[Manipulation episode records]

---+---

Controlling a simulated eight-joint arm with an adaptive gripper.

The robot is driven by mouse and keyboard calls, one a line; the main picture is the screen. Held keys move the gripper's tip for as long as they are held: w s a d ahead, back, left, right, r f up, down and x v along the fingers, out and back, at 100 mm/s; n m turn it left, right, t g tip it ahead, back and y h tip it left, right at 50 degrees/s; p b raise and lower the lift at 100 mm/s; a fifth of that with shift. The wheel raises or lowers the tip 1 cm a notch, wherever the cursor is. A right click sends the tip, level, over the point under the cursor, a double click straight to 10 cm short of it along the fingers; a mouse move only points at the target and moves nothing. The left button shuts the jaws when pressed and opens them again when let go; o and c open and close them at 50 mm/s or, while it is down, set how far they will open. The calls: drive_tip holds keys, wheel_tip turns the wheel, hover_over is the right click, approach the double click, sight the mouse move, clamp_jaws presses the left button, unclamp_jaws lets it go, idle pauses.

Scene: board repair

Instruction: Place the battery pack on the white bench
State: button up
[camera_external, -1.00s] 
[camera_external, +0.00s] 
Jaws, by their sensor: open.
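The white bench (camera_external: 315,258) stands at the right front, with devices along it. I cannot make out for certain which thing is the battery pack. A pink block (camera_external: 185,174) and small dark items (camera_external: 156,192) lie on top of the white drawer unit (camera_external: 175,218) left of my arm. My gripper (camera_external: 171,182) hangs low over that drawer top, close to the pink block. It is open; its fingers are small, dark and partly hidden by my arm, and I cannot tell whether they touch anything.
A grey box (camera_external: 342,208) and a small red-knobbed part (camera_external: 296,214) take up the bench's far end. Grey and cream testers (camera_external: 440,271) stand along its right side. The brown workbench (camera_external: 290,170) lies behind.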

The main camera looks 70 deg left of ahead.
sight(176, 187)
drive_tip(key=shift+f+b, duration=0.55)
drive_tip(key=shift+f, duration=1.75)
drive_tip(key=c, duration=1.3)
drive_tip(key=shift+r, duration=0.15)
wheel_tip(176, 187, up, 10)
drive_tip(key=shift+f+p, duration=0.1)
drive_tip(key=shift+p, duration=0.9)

---+---

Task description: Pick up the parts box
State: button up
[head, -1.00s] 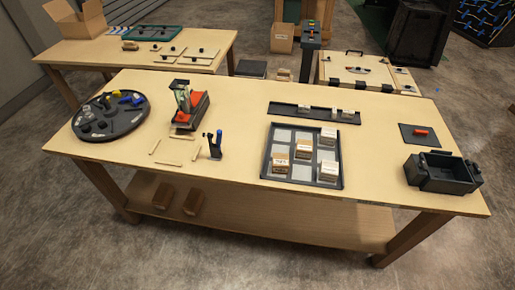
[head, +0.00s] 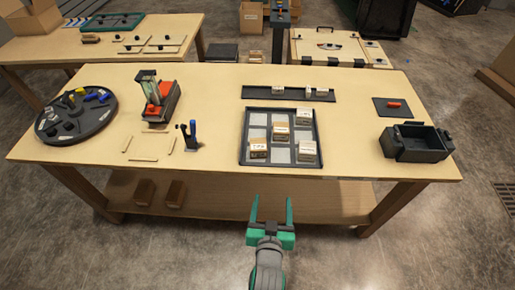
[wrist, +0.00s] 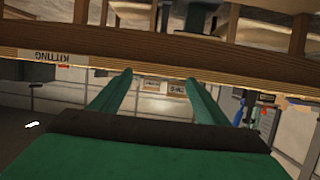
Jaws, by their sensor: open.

---+---

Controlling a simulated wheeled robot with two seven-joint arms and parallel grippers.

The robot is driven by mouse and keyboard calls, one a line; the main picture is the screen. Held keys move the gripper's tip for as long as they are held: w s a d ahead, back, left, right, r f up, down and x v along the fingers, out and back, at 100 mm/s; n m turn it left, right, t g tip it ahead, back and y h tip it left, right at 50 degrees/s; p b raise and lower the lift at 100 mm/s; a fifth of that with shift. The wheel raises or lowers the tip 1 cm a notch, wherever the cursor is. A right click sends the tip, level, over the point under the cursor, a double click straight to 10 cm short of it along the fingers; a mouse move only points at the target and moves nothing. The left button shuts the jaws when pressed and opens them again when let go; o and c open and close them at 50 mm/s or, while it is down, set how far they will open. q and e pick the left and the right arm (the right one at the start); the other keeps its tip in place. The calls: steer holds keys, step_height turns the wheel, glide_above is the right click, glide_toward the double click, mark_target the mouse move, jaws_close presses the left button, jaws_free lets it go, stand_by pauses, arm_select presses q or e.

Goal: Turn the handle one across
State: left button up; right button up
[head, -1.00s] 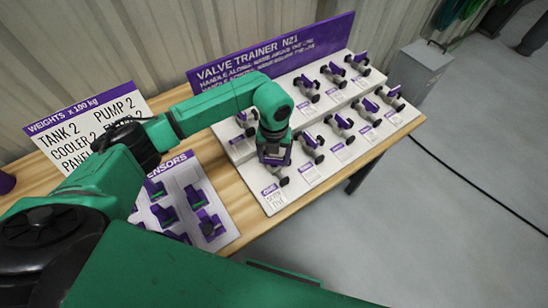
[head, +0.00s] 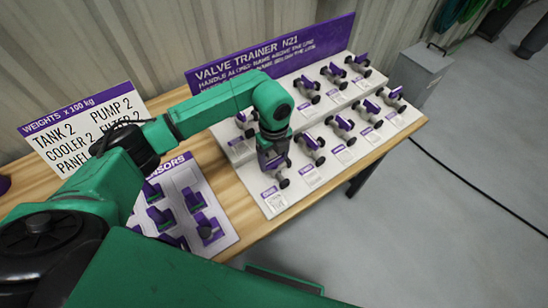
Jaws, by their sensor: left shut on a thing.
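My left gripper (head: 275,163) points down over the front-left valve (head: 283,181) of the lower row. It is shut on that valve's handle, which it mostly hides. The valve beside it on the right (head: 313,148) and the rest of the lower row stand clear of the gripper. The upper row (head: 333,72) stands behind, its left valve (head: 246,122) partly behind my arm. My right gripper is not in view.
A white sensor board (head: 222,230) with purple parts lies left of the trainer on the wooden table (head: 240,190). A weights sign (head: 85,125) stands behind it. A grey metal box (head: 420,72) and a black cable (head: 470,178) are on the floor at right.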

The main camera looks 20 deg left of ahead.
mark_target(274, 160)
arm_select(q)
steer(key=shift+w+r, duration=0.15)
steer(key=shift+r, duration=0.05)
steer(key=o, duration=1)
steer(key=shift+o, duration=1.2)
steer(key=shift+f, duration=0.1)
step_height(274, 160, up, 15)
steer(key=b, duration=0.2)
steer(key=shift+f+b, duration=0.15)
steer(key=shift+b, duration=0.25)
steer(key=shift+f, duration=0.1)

---+---

Give nothing but the number of lines containing the string "Controlling".

→ RESULT FOR THIS EXERCISE:
2